Bottles vs. Draught - What's the Difference? (Antares Kolsch & Chat with Roger Mittag )


I was recently drinking an Antares Kolsch on draught at the Breoghan Brew Pub (San Telmo, Buenos Aires).
These Clowns have Good Taste

Besides being struck by the fact that it was a rather nice beer overall (and a rather nice Kolsch at that), I noticed that I enjoyed it significantly more on draught than I had in a recent bottle. It reminded me of why Kolsch is a great beer style and brought back memories of my time in Cologne (Kรถln). What better compliment can I pay to a beer than that?

You Thirsty? Me Too.










It also ignited in me some insights into why I was enjoying the beer more on draught. I don’t propose to settle the question here once and for all. Indeed, each method of storage and dispense has its pros and cons. These vary again style by style. Why rigidly stick to drinking out of one container over another? Far better to have a grasp on why you might prefer one over the other for a given style or situation. We will discuss this issue today, as well as Kolsch, that beautiful flower of Cologne.

The number one thing you need to know about Kolsch is how it is served in Cologne. This ritual alone is part of the beer’s mystique but is not all for show.

Check out that Tray
The beer comes in small, straight sided glasses that hold 200 ml of beer. The bartenders are always bustling with trays of glasses. The glasses fill every square inch of the trays. Your coaster (beer mat for our UK readers) serves as your bill and as an indicator of your thirst. No need to get the barman’s attention and ask him for a drink.

As long as your coaster is under your glass the waiters will constantly bring more beer and make a tick mark on the coaster to keep track of your consumption. Place your coaster on top of the glass and  the beers will stop coming. Your bill will promptly arrive. How’s that for ‘German efficiency’? My tick-covered coasters are a cherished memory of my attempt to drink every Kolsch in Cologne.

Not only does this lead to a great atmosphere in the bars of Cologne, it also ensures that your beer will be appropriately cold and freshly poured every single time you sip it. The giant Oktoberfest stein looks cool but leads to warmer beer once you get beyond the halfway point of your liter. The glass of kolsch will always be cold to the touch and recently arrived from the tray of your blue-aproned waiter.
Ewe, Brewmaster at Paffgen
Pouring glasses at Fruh
                

















Kolsch is all about freshness. With that in mind we return to the draught vs. bottle question.

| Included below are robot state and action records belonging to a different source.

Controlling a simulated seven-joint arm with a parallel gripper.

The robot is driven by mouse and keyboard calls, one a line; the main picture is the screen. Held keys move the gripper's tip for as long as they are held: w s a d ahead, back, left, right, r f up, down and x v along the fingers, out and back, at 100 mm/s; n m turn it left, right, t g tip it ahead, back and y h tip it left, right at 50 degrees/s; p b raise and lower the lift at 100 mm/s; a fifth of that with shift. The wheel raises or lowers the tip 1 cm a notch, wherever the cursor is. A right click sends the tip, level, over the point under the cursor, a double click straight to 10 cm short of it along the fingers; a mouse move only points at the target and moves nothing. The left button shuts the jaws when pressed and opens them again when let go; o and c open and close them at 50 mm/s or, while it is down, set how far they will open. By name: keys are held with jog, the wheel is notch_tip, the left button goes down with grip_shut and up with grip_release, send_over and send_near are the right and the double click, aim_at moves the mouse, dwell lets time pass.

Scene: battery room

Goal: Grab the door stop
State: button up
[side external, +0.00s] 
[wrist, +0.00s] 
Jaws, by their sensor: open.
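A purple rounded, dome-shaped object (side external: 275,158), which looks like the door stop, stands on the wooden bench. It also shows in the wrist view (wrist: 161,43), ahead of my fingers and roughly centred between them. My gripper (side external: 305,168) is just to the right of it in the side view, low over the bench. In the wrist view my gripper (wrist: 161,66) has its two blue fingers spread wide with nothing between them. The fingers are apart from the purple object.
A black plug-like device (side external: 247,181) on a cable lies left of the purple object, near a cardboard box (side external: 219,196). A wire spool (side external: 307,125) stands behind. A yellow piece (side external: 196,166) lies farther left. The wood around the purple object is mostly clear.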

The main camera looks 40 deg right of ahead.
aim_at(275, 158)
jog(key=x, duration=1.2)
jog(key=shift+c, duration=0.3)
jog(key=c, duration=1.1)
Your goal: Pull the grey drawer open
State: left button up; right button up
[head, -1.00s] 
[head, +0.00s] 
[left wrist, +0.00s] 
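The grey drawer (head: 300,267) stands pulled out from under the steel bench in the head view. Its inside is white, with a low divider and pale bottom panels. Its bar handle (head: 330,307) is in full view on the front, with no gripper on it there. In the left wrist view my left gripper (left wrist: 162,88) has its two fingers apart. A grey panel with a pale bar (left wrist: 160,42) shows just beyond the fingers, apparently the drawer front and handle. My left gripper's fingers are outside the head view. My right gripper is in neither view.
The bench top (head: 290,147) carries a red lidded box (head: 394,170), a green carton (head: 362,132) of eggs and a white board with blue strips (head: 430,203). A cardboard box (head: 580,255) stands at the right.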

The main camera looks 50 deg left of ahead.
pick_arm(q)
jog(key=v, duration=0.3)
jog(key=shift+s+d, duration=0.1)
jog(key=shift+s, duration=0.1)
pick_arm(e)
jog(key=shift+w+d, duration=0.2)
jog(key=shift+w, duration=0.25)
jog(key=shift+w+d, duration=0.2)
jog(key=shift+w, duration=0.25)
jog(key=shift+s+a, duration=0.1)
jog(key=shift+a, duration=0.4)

I had some barstool insights, but I also ran into the limits of my knowledge. This is also known as speculating. I was aware of some of the reasons why the beer might have tasted different, but was unsure about some of the more theoretical and anecdotal reasons. The beer world has as many folk tales as a sex ed class (who ever met a guy telling people you can get AIDS from toilet seats, anyways?) and these are best avoided and not repeated.
Hard at Work at Fruh, right in the shadow of the Dom
In order to separate the hypothetical from the merely thetical*, I reached out to Roger Mittag. Roger is a beer industry veteran and runs the Prud’homme beer sommelier program. This is a three-level course that will bring you from Homer Simpson to beer sommelier. This is especially worth a look if you are based in Canada.  

I encourage you to read over the Prud’homme website if you are interested in some high-level beer education. He also has a tumblr blog** and a twitter account. What a savvy dude.  


To summarize what Roger had to say in our email exchanges: all other things being equal the taste differences between bottle and draught beer are negligible. Where taste differences do exist, they can be chalked up to pretty much anything except the container. The major exception here is beer in green bottles that has been damaged by light (as has been previously discussed here). Blame that one on the bottle.

Freshness is one of the major factors at play.

When was the beer kegged and bottled? How long was that bottle I drank on the grocery store shelf for? Kegs are not known for gathering dust in the bartender’s fridge. Having worked at The Beer Store I can attest that bottles sometimes do. I have also seen dusty beer in Argentine shops. I recently saw the shelves being stocked and employee was armed with a feather duster reminiscent of a French maid. No kidding.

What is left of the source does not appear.